El déspota catilinario, ese beodo conjurado, comienza en medio del fragor por nombrar a su propio hermano consejero del gobierno catilinario, de la futura nacioncita catilinaria para así desbancar a sus enemigos internos de la ERC y poder quedarse a solas con estas «macrocancilleries»..., entonces aparece todo ello enturbiado con una drástica bajada de cara al odiado corral de la España..., entonces... «verdad es que algunas veces es tal el raudal de la multitud, que conviene aguardar a que en sí mismo se quiebre y resuelva, principalmente en las guerras civiles, cuyos principios rige el caso, y después los vence el consejo y la prudencia»: Initia bellorum civilium fortunae permitenda; victoriam consiliis et ratione perfici{19}.
Esperamos que por aquí no venza al principio 'el caso' y sea el consejo y la prudencia los que alejen los initia bellorum de estas tierras provistas con tan escaso seny, pues a la postre, ni estos de por aquí saben nada y todos se dicen: «¿Quién podría asegurarme de lo que tiene en su pecho la multitud? Cualquier accidente la conmueve, y cualquier sombra de servidumbre o mal gobierno le induce a tomar las armas y maquinar contra su príncipe. Nacen las sediciones de causas pequeñas, ciertamente, y después todo se alborota de manera indescriptible en las grandes.»{20}
Si a estos se les permiten los principios de eso que sólo cobró una ridícula existencia al ser llamada «de las autonomías» (como si el ser y el quién de los españoles dependiese únicamente de esta cobarde generación ponedora de nombres como si de huevos se tratara), no se pueden remediar los fines no menos ridículos del «som y serem una nació», pues primero son pequeños manantiales y ahora son acaudaladas corrientes, lo que empezó con una mentira acabará con una mentira aún mayor: que España no es ni ha sido nunca una gran Nación. Es el ESTADO, lo que es una bonita manera de insultar a España.
Sea como sea, «la experiencia enseña muchos medios para sosegar las alteraciones de estos reinos. El caso también lo ofrece, y la misma inclinación del tumulto los enseña como sucedió con Druso cuando, viendo a las legiones arrepentidas de su motín, por haber tenido a mal agüero un eclipse del Sol que se ofreció entonces, se valió dél para quietallas, como hizo en otra ocasión Hernán Cortés.
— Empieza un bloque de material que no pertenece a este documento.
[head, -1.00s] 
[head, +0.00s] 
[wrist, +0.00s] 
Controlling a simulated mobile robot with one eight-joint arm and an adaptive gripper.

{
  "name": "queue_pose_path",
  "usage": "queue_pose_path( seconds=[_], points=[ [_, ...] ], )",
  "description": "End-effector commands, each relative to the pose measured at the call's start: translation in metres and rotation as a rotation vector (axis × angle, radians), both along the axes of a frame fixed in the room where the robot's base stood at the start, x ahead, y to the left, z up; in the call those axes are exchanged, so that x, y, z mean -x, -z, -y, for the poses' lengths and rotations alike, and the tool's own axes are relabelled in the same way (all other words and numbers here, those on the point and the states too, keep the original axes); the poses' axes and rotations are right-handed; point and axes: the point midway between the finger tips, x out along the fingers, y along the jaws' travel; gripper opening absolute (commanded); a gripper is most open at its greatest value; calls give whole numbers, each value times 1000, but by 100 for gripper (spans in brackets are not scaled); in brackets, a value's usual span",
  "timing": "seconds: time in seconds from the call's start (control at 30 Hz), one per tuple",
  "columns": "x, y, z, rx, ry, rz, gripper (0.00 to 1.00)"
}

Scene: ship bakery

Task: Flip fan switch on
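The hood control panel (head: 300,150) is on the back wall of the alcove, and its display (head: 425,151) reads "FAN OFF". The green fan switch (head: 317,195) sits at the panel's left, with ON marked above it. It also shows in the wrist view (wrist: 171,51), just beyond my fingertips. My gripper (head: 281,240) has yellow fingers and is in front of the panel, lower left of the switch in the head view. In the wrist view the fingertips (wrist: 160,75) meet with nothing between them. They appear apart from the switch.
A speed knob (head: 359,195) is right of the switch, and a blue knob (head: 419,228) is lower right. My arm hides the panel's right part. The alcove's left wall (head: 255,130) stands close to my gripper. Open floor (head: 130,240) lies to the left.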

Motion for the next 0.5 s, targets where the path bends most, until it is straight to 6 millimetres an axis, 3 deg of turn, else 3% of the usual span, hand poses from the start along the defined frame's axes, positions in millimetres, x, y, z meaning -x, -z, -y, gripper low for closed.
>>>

No se desechan estos medios por leves, porque el pueblo con la misma ligereza que se alborota, se aquieta: Ni en lo uno ni en lo otro obra la razón». Déseles a los que pierden la España entera ganar un partido del Real Madrid y aquí se olvidan de los catilinos para engolfarse unilateralmente en el insulto a un ídola de polvus cual es el Barça y viceversa; «un impulso ciego le arrebata y una sombra vana le detiene», dice Saavedra Fajardo del pueblo, de la plebs enfrentada y dividida por fruslerías{21}.
«Todo consiste en saber coger el tiempo a su furia. En ella sigue el vulgo los extremos: o teme o se hace temer. Quién quisiere enfrenalle con una premeditada oración perderá el tiempo. Una voz amorosa o una demostración severa le persuade mejor. Con una palabra sosegó un motín Julio Cesar, diciendo:
Discedite castris,
Tradite nostra viris ignavis signa Quirites.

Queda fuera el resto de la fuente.